The omission of information as to the true ownership of the firm may indeed be "misleading," particularly under these facts, in that clients or prospective clients may be led to believe that the firm's operations are under the same conditions as previously prevailed, whereas they may be substantially different. This is not to say that the quality of service may be less or even different from in the past, but it is equally true that the change in ownership may relate to those possibilities. We are not concerned ethically with ownership of engineering firms, as such, but do believe that under these kinds of conditions clients and prospective clients are entitled to know the facts when there has been a basic change from past understanding.

The ethical principle here involved can be handled with relative ease by merely noting on letterheads, brochures, business cards, etc. the name, Able-Baker Engineers, Inc., followed by "a subsidiary of Consolidated Enterprises, Inc.," or similar appropriate language.

As to the continued specification of materials of the kind manufactured by subsidiaries of the parent company, we first note that the ethical considerations will depend in large measure on the circumstances involved. If, for example, the specification is for standard construction materials which are available on the open market, e.g., bricks, steel, lumber, there would be no reason for concern because a subsidiary of Consolidated produces such material. If, on the other hand, the specification was for a proprietary item manufactured only by a Consolidated subsidiary, it would be necessary for Able-Baker to make this fact known, in advance, to the client under the requirement of 8 to disclose not only actual, but also potential, conflicts of interest. In another typical situation, if Able-Baker should specify a brand-name product together with an "or equal" clause, it should disclose whether the specified brand-name product is manufactured by a Consolidated subsidiary in order that both the client and the bidders might be aware of that fact in evaluating the Able-Baker determination in accepting or rejecting the "or equal" item.

We dealt with a similar question in Case 69-8 in which the principals of a consulting firm owned a separate corporation engaged in the marketing of building products. We held then that even if the engineers intended to specify those products only to the extent they were best suited to the client's needs, and even though there would be an "or equal" clause in each case, nevertheless there would be an unavoidable implication that their professional judgment might be compromised. In a companion case, 69-13, we further held that even a minimal financial interest would ethically bar the engineer from specifying the products of the company in which he had an ownership interest. At that time 8 of the code required the engineer to "endeavor to avoid" a conflict of interest. The present language is more specific and requires disclosure under any condition which might be construed by others as constituting a conflict of interest.

Note: The following Code sections no longer exist:

Section 3(a) - "The Engineer shall not make exaggerated, misleading, deceptive, or false statements or claims about his professional qualifications, experience, or performance in his brochures, correspondence, listings, advertisements, or other public communications.

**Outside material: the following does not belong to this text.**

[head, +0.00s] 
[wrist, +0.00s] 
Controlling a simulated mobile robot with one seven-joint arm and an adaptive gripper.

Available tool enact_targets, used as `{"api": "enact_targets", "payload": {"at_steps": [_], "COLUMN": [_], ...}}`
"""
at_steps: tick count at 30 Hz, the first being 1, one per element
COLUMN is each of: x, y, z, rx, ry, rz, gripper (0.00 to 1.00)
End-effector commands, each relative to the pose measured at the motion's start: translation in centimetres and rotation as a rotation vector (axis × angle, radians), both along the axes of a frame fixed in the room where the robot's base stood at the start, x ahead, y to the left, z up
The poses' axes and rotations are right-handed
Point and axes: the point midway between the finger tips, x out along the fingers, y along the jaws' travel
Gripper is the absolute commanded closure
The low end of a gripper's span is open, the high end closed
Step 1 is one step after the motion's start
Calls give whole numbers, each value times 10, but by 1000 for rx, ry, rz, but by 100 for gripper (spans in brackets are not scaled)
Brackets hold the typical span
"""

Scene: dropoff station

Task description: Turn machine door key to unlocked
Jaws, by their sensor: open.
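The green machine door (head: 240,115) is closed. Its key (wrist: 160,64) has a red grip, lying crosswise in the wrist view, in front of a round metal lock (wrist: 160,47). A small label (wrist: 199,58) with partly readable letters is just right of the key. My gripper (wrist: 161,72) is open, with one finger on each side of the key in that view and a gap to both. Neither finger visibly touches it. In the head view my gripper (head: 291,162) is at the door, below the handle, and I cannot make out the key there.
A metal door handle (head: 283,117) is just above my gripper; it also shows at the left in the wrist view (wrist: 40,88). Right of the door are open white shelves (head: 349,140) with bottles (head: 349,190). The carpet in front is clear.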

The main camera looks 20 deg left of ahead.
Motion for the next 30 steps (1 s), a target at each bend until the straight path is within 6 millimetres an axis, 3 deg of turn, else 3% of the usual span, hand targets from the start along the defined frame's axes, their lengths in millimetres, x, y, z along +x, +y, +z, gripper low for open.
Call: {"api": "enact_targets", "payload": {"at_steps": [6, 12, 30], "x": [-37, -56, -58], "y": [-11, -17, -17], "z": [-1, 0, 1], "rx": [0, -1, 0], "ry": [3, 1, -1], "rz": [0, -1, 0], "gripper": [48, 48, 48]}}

"Section 3(b) - "The above prohibitions include, but are not limited to, the use of statements containing a material misrepresentation of fact or omitting a material fact necessary to keep the statement from being misleading; statements intended or likely to create an unjustified expectation; statements containing prediction of future success, statements containing an opinion as to the quality of the Engineer's services; or statements intended or likely to attract clients by the use of showmanship, puffery, or self-laudation, including the use of slogans, jingles, or sensational language or format."

Section 8 - "The Engineer shall disclose all known or potential conflicts of interest to his employer or client by promptly informing them of any business connections, interests, or other circumstances which could influence his judgment or the quality of his services, or which might reasonably be construed by others as constituting a conflict of interest."

NSPE Code of Ethics References: 
Conclusion: 
  1. It would not be ethically proper for Able-Baker to continue operations under the same name without identification of the new ownership.
  2. It would not be ethically proper for Able-Baker to specify products of the kind manufactured by subsidiaries of Consolidated Enterprises, unless full disclosure is made in advance when such specification might give an undue advantage to the Consolidated subsidiary.